Finally, it was clear to me that the abundant self-confidence on display by these kids wasn't necessarily evidence of skill or achievement. The film they made was actually not all that good; it was not revealing, not at all introspective, and it made little logical sense. The subject of the film—to follow three of their fellows who pledged to give up their sundry electronic devices (i.e., to become “disconnected”)—for the final three weeks of the semester, was simply contrived to fulfill their course requirements. And though there were a few funny moments (such as when two students tried to figure out how the library’s three old typewriters worked), in the end, the film’s characters went through little growth, and Disconnected didn't have much traditional narrative arc. The rather shallow and blasé conclusion of the film seemed merely to be: Wow, it’s amazing how much valuable time we young people waste on our computers, though I sure wouldn’t give mine up again!

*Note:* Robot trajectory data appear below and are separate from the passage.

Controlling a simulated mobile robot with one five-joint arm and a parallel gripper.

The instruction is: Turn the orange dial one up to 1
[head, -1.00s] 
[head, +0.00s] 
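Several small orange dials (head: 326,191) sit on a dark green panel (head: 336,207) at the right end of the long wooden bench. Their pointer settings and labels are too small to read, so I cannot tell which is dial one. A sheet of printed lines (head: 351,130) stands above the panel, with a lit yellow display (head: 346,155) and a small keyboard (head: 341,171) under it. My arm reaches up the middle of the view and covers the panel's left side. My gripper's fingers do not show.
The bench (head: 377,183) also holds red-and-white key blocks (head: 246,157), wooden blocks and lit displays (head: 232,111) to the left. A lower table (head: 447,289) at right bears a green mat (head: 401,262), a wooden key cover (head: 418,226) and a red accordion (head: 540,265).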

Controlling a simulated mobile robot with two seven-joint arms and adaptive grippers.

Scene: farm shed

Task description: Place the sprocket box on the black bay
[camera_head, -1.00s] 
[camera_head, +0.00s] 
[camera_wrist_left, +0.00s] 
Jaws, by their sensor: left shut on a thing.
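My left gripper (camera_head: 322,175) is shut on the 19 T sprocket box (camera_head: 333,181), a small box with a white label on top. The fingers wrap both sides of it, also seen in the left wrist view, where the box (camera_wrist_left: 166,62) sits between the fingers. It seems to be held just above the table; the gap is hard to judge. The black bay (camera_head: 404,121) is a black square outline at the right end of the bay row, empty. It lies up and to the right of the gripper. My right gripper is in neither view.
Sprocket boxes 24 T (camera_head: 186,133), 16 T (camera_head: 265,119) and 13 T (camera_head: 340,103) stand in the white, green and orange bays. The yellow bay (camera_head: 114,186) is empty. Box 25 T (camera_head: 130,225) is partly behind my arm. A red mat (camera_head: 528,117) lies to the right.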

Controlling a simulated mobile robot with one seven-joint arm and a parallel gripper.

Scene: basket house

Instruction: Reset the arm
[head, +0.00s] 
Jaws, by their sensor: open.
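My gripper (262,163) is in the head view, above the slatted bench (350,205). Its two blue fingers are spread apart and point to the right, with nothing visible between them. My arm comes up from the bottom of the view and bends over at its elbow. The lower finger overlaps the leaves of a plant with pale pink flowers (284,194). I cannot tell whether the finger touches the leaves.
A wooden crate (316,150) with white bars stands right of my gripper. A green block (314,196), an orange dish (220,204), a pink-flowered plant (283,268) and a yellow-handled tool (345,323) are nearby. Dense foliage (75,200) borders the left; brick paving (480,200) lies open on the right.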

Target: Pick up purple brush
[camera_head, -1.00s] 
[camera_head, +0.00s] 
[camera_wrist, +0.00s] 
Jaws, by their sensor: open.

ONE CAN’T REALLY FAULT YOUNG PEOPLE their personal blind spots regarding their own originality (or lack thereof). Every young generation sets out to reinvent culture—first by pooh-poohing the idea that any original thought has been had in the centuries leading up to their arrival, then by tossing up their supposedly (but rarely actually) “new” takes. How could these “disconnected” kids intuit, for instance, that the majority of the population (anyone older than, oh, about twenty years old) still remembers an unwired world, and so would find their fabricated “struggles” and shallow conclusions fairly ridiculous? Still, common as the myopic creative ambition of young artists is, this blindness can be—now, in an age of near-ubiquitous youthful delusions about fame and fortune—especially problematic.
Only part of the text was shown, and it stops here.